The other night I was out buying some last minute groceries for dinner (with everyone else in the neighbourhood by the looks), and while waiting in line I saw these massive bags of Jelly Belly jelly beans marked down to $2.99. Jelly Belly beans aren’t the cheapest candy around, for that price you’d be lucky to get a handful of them, so naturally I whipped them up.
Turns out, they are called Belly Flops. Jelly Belly produce more than 17,000 tons of candy annually and as you can expect, with volumes like that, things don’t always go as planned. So what does Jelly Belly do with all the ‘defective’ jelly beans? Well, the company sells them.
In these massive bags you’ll find round ones, square ones, long ones, flat ones or you may even find a bunch stuck together. They might be cracked or marked, and on very rare occasions, a flavour may not match a colour. Each Belly Flop bag is randomly packed with different assortments from all their flavour ranges.
Originally, these Belly Flops were only available at the Jelly Belly factory in Fairfield, California for people taking the world-renowned factory tour. Due to their immense popularity for the variety and reduced price, demand grew and grew. When they started to sell online their popularity grew even more and now they are sold in bargain bins around the world and make Jelly Belly a nice little profit for something that otherwise would have been THROWN AWAY!

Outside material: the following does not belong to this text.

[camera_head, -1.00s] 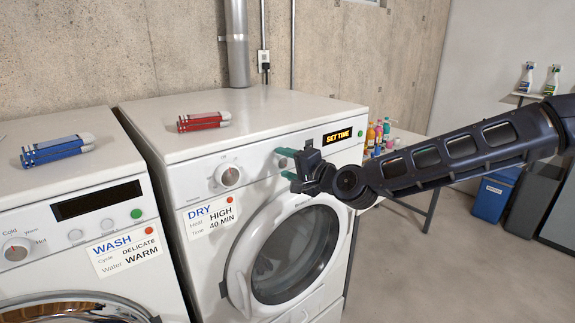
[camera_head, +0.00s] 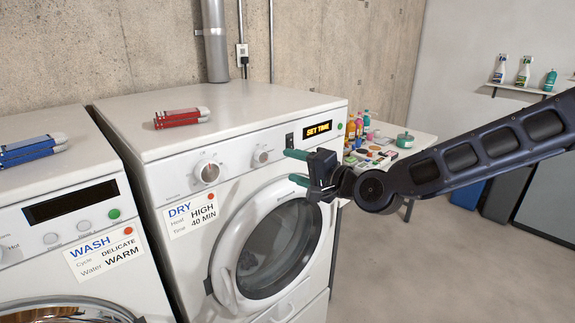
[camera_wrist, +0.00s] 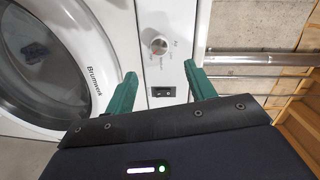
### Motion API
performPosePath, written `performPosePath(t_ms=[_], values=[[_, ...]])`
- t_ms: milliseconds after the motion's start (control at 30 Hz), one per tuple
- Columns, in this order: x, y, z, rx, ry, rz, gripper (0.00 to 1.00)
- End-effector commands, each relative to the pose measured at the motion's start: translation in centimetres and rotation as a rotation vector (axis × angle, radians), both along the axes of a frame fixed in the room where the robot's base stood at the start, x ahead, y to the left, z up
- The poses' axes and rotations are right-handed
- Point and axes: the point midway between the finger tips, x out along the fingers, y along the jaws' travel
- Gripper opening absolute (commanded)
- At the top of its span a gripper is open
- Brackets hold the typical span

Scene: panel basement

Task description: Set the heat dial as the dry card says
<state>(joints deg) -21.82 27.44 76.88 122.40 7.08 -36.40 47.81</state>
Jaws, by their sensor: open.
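The white dryer (camera_head: 160,150) has a left dial (camera_head: 207,172) and a right dial (camera_head: 261,157); their labels are too small to read. The dry card (camera_head: 191,216) below the left dial reads Heat HIGH and Time 40 MIN. An orange display (camera_head: 317,129) reads SET TIME. My gripper (camera_head: 297,167) is open and empty, in front of the panel, just right of the right dial. In the wrist view its green fingers (camera_wrist: 161,84) spread around a dark switch (camera_wrist: 163,92), apparently short of the panel. A dial (camera_wrist: 158,46) shows beyond them.
The washer (camera_head: 66,221) with its wash card (camera_head: 104,252) stands at left. Red (camera_head: 181,117) and blue (camera_head: 32,150) bundles lie on top. A side table (camera_head: 415,138) with bottles stands beyond the dryer.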

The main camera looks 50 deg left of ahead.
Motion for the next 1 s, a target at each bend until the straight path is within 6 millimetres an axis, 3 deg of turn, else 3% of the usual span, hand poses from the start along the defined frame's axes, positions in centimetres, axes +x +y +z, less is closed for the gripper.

Many companies are embarrassed by anything less than perfect, but not Jelly Belly. They have some fun with the inevitable imperfections of product manufacturing. As a designer, I have resold logo design revisions and website design revisions other clients didn’t like. I’ve seen a restaurant give a 10% discount to anyone who ate at the “worst table in the house” because it is in a crammed noisy corner.
What could you be doing to make money off of your worst failures?